Le armi informatiche con la capacità di colpire qualsiasi sistema sono pochissime e il più delle volte non producono effetti permanenti. Uno dei rari esempi di armamento di questo genere sono i cosiddetti attacchi DDos (Distributed Denial of Service) il cui funzionamento è molto semplice. Si tratta di generare una quantità abbastanza grande di traffico dati verso un obiettivo fino a quando non supererà la sua capacità di accettare connessioni. In questo modo esso risulterà indisponibile agli altri utenti. Si tratta di una sorta di bombardamento molto intenso e concentrato, ma appena viene sospeso il sistema tornerà a funzionare normalmente. Di fatto il risultato è temporaneo, come se i voli di un aeroporto riprendessero immediatamente dopo averci riversato sopra migliaia di bombe”.
Dopo “tanto rumore” è stata la volta di un altro tipo di arma: un malware con l’unico e semplice obiettivo di distruggere i dati all’interno dei sistemi senza possibilità di recuperarli.

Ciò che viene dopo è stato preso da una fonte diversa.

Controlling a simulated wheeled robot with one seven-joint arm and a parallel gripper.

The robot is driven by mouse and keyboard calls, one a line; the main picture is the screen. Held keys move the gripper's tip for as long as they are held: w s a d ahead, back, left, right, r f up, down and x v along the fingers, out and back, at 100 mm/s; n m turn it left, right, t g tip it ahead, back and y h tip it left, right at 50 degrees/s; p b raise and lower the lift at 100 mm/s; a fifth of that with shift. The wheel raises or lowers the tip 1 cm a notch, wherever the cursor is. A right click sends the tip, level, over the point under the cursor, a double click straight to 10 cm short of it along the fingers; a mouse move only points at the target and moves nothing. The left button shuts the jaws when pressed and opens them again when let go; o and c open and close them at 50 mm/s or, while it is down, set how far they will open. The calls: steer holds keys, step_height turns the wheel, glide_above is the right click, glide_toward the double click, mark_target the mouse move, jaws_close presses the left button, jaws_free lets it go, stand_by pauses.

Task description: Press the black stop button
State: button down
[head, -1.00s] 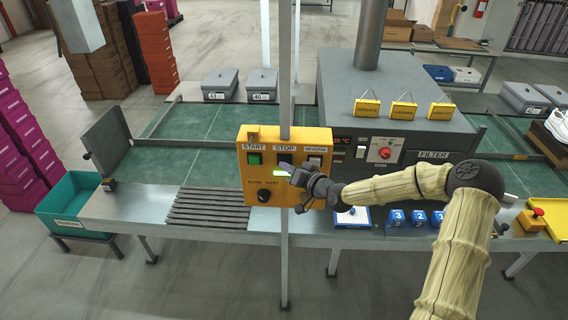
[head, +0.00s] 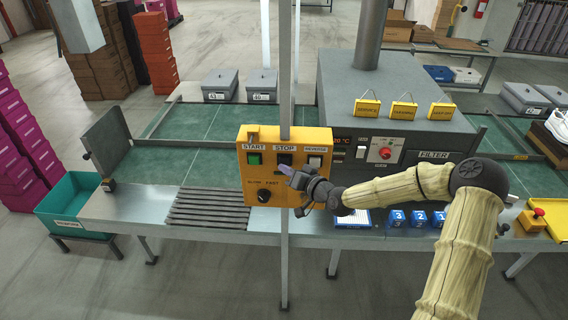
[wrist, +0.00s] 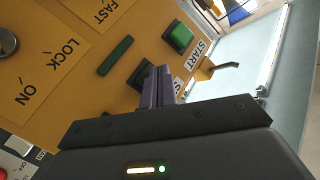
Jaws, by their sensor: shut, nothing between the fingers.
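The yellow control box (head: 262,182) hangs on a post at the front of the line. Its black stop button (head: 284,159) sits under the STOP label, between the green start button (head: 254,159) and a third switch. My gripper (head: 284,171) is shut and empty, its tips just below the stop button in the head view. In the wrist view the closed fingertips (wrist: 160,72) lie over the edge of the black stop button (wrist: 141,75) and partly hide it. I cannot tell whether they touch. A green strip (wrist: 115,55) beside it looks dark.
The black speed knob (head: 263,196) and the LOCK/ON dial (wrist: 8,43) are on the box. The grey post (head: 285,250) stands in front of the conveyor.

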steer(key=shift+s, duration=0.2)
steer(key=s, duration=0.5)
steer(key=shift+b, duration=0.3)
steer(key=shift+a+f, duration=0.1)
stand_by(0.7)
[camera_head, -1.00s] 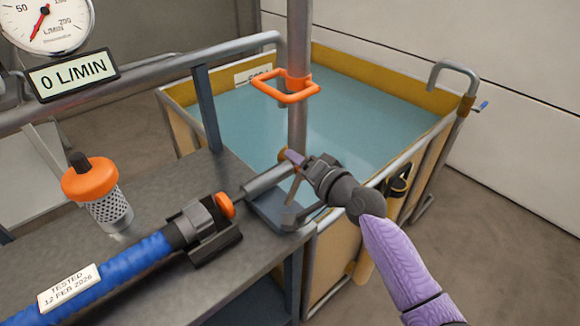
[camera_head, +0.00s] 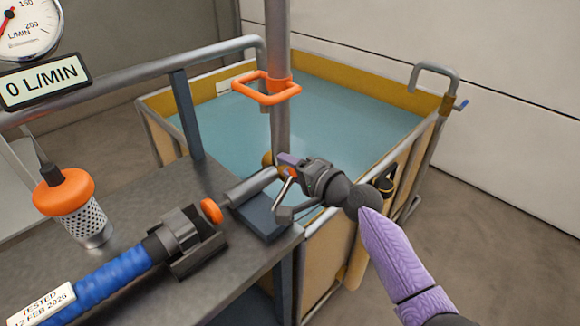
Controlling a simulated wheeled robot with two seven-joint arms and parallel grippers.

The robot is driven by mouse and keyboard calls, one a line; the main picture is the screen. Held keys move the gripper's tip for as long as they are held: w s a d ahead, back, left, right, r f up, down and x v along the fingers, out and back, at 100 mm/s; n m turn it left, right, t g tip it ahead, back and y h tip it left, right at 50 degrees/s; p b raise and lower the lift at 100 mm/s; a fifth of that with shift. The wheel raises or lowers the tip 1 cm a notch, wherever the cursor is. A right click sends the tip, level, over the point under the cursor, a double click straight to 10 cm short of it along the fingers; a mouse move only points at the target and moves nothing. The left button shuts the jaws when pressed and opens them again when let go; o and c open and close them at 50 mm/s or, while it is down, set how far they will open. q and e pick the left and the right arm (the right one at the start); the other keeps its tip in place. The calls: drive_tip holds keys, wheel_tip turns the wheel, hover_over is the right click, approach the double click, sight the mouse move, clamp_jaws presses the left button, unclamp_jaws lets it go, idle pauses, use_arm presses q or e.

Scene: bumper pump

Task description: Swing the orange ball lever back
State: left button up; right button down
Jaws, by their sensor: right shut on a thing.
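The lever's orange ball (camera_head: 268,159) shows only in part, at the fingers of my right gripper (camera_head: 285,168), beside the grey vertical pipe (camera_head: 280,120). My right gripper is shut on the orange ball lever. The fingers and the pipe hide much of it, so I cannot tell how the lever is angled. A metal pipe stub (camera_head: 250,187) lies just left of the gripper, over a blue-grey block (camera_head: 258,218). My left gripper is not in view.
A blue hose (camera_head: 95,285) with an orange-ended coupling (camera_head: 211,211) lies in a dark clamp on the bench (camera_head: 140,190). An orange-topped strainer (camera_head: 64,192) stands at left. An orange handle (camera_head: 266,90) is on the pipe. A water tank (camera_head: 340,110) lies behind. The gauge display reads 0 L/MIN.

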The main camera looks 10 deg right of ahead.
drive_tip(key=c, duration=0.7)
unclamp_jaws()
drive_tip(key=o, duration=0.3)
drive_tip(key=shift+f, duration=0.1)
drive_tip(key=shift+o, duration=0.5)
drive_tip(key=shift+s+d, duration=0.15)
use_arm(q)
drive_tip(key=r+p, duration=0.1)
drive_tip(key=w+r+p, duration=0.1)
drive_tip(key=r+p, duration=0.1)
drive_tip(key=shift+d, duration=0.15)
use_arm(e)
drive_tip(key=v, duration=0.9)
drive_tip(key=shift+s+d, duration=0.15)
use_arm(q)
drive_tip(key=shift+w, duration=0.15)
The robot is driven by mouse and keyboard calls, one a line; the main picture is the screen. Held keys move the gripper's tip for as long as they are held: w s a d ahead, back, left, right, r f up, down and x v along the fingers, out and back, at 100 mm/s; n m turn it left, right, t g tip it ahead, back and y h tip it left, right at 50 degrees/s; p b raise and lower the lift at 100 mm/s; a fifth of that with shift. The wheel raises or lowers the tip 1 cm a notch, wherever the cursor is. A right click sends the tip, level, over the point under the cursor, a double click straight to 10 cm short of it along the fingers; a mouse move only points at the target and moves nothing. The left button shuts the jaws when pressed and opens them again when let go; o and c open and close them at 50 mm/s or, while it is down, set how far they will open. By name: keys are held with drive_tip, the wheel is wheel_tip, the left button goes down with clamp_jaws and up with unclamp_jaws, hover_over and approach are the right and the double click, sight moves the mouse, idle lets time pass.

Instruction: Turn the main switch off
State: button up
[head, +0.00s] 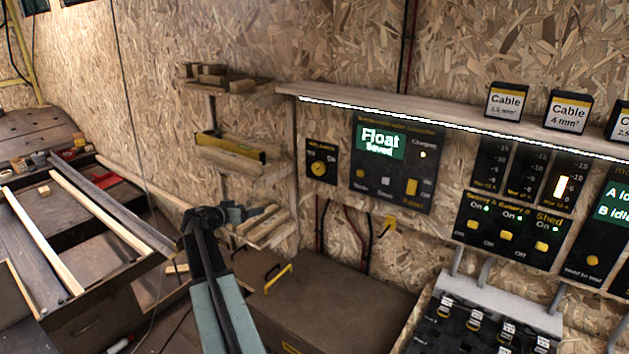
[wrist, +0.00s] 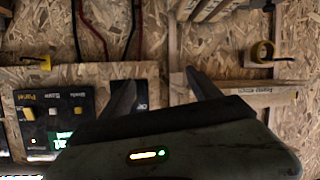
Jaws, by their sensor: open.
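A small black panel with a round yellow knob (head: 318,168) is on the wooden wall, left of the charger panel with the green "Float Saved" screen; I take this knob to be the main switch. Its lettering is too small to read. My gripper (head: 242,214) is open and empty, below and left of that panel and apart from it. In the wrist view my two fingers (wrist: 163,88) are spread wide. Part of a black panel (wrist: 143,92) shows beside the left finger; the knob is hidden there.
The charger panel (head: 393,162) has a yellow switch, and more switch panels (head: 509,232) are at the right. Small wooden shelves (head: 232,87) stick out left of the small panel. A chest (head: 330,310) with a yellow handle is below. A yellow hook (head: 388,224) is on the wall.

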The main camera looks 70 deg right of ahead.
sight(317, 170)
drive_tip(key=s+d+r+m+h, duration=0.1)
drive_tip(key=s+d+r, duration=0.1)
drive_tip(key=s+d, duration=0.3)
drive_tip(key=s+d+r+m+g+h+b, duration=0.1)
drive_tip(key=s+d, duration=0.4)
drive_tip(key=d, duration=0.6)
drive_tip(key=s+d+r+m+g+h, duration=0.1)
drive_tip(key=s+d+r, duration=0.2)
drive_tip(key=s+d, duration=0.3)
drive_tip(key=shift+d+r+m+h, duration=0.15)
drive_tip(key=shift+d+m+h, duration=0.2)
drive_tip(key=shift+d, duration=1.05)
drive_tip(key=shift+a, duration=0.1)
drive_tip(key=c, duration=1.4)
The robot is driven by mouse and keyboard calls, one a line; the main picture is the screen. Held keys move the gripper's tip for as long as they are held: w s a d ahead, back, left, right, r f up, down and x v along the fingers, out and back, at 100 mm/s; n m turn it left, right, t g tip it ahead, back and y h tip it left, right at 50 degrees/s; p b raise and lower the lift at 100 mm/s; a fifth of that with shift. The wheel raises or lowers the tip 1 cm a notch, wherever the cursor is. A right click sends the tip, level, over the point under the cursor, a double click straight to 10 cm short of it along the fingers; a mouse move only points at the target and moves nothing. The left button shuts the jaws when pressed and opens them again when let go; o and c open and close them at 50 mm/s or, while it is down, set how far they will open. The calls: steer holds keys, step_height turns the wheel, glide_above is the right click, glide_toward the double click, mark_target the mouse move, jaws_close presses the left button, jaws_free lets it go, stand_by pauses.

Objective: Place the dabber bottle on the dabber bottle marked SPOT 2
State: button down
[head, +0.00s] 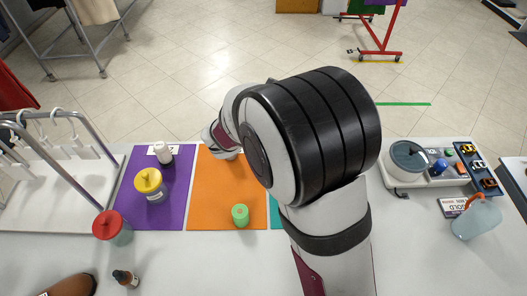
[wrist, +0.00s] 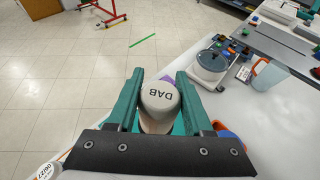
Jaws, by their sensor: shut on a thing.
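In the wrist view my gripper (wrist: 160,80) has its teal fingers on either side of a dabber bottle (wrist: 158,97), whose pale cap reads DAB. The gripper is shut on it. The bottle's lower part is mostly hidden. In the head view my arm covers the gripper and the held bottle. A white-topped bottle with a dark lower part (head: 163,153) stands upright at the back of the purple mat (head: 128,195), by a small white card. I cannot read a SPOT 2 marking on it.
A yellow-lidded jar (head: 149,184) stands on the purple mat. A green cylinder (head: 240,214) is on the orange mat (head: 215,185). A red-lidded jar (head: 112,227), small dark bottle (head: 125,278) and rack are left. A round-lidded pot (head: 408,160) and jug (head: 477,220) are right.

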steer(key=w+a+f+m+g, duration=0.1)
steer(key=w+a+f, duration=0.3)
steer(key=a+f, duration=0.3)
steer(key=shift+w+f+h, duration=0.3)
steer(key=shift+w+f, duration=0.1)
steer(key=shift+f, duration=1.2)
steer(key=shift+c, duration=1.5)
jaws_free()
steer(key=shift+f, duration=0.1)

Denominato HermeticWiper ha colpito in Ucraina e sue tracce sono state rilevate anche il Lituania e Lettonia (a proposito di schegge che viaggiano lontano).
Tuttavia sembra che non appartenga a quella categoria di armi che definisco ad alta automazione ovvero quei malware che sono in grado diffondersi in modo autonomo a livello di reti geografiche come Internet. Se fosse stato in grado di farlo nel giro di poche ore sarebbe stato rilevato un tutto il mondo. Questo lascia supporre che sia stato introdotto nei sistemi in modo manuale. Qualcuno è riuscito ad accedere all’interno della rete obiettivo per poi effettuarne l’installazione e la distribuzione. Il tutto mentre i rumorosi attacchi DDoS fungevano da diversivo.
Ipotizziamo quindi che allo stato attuale l’attacco sia localizzato e limitato e non dovremmo essere in pericolo. Possiamo tirare un sospiro di sollievo? Assolutamente no e per tre buone ragioni. La prima: il conflitto è appena iniziato, non sappiamo cosa accadrà e gli arsenali cyber, soprattutto russi, dispongono di ben altre armi. La seconda: allo scontro informatico si sono invitati altri attori come Anonymous e questo potrebbe complicare molto le cose e rendere un po’ più “globale” lo scontro. La terza: chi può affermare con certezza che tra qualche tempo non diventeremo anche noi un obiettivo?